▶ Dataset excerpt:
━━━━━━

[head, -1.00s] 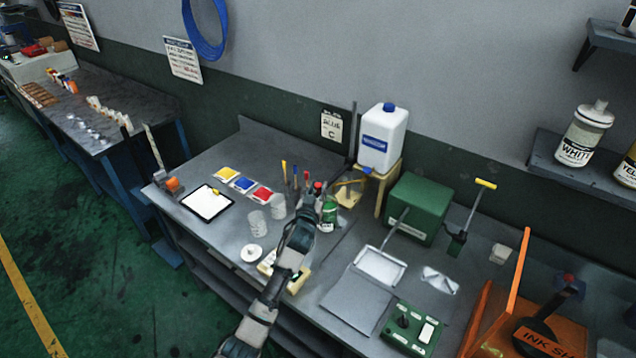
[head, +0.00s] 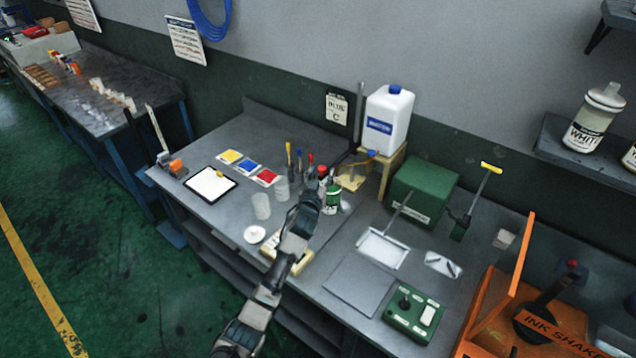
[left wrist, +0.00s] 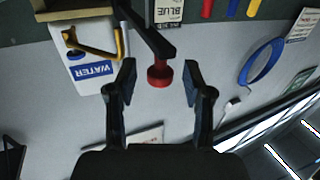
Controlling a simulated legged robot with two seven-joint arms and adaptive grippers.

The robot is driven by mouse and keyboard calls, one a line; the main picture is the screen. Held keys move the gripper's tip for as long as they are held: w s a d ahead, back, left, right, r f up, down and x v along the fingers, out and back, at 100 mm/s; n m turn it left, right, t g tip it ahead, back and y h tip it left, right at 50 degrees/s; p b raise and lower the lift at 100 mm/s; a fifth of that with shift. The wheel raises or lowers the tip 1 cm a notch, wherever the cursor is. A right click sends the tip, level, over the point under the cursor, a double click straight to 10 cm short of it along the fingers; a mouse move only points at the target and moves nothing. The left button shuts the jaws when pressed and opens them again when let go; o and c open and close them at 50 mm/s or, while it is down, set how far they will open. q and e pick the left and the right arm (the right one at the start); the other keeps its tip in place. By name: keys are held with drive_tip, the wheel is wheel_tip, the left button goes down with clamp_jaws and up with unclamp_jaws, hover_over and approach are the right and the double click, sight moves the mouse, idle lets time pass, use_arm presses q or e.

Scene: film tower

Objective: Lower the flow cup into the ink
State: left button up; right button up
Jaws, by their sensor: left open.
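My left gripper (head: 314,192) is over the bench, beside a small green can (head: 333,200) with a pale label. A red knob (head: 322,172) shows just above the gripper. In the left wrist view the open fingers (left wrist: 158,92) stand either side of the red knob (left wrist: 160,74), which ends a black arm (left wrist: 148,35). A gap shows between the knob and each finger. I cannot make out the flow cup for certain, nor the ink surface. My right gripper is not in view.
A white water jug (head: 388,118) stands on a wooden stand behind the gripper. Upright tools (head: 298,160), two clear cups (head: 262,206) and a green box (head: 421,190) are near. An orange ink shaker (head: 552,325) stands at right. The grey mat (head: 358,284) is bare.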

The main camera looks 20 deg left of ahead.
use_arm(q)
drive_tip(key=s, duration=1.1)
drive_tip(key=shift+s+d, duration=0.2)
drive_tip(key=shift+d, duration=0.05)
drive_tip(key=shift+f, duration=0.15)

━━━━━━

▶ Problem:
Quote the data above in full and without alteration; skip the pictures.

▶ Written response:
[head, -1.00s] 
[head, +0.00s] 
[left wrist, +0.00s] 
Controlling a simulated legged robot with two seven-joint arms and adaptive grippers.

The robot is driven by mouse and keyboard calls, one a line; the main picture is the screen. Held keys move the gripper's tip for as long as they are held: w s a d ahead, back, left, right, r f up, down and x v along the fingers, out and back, at 100 mm/s; n m turn it left, right, t g tip it ahead, back and y h tip it left, right at 50 degrees/s; p b raise and lower the lift at 100 mm/s; a fifth of that with shift. The wheel raises or lowers the tip 1 cm a notch, wherever the cursor is. A right click sends the tip, level, over the point under the cursor, a double click straight to 10 cm short of it along the fingers; a mouse move only points at the target and moves nothing. The left button shuts the jaws when pressed and opens them again when let go; o and c open and close them at 50 mm/s or, while it is down, set how far they will open. q and e pick the left and the right arm (the right one at the start); the other keeps its tip in place. By name: keys are held with drive_tip, the wheel is wheel_tip, the left button goes down with clamp_jaws and up with unclamp_jaws, hover_over and approach are the right and the double click, sight moves the mouse, idle lets time pass, use_arm presses q or e.

Scene: film tower

Objective: Lower the flow cup into the ink
State: left button up; right button up
Jaws, by their sensor: left open.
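My left gripper (head: 314,192) is over the bench, beside a small green can (head: 333,200) with a pale label. A red knob (head: 322,172) shows just above the gripper. In the left wrist view the open fingers (left wrist: 158,92) stand either side of the red knob (left wrist: 160,74), which ends a black arm (left wrist: 148,35). A gap shows between the knob and each finger. I cannot make out the flow cup for certain, nor the ink surface. My right gripper is not in view.
A white water jug (head: 388,118) stands on a wooden stand behind the gripper. Upright tools (head: 298,160), two clear cups (head: 262,206) and a green box (head: 421,190) are near. An orange ink shaker (head: 552,325) stands at right. The grey mat (head: 358,284) is bare.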

The main camera looks 20 deg left of ahead.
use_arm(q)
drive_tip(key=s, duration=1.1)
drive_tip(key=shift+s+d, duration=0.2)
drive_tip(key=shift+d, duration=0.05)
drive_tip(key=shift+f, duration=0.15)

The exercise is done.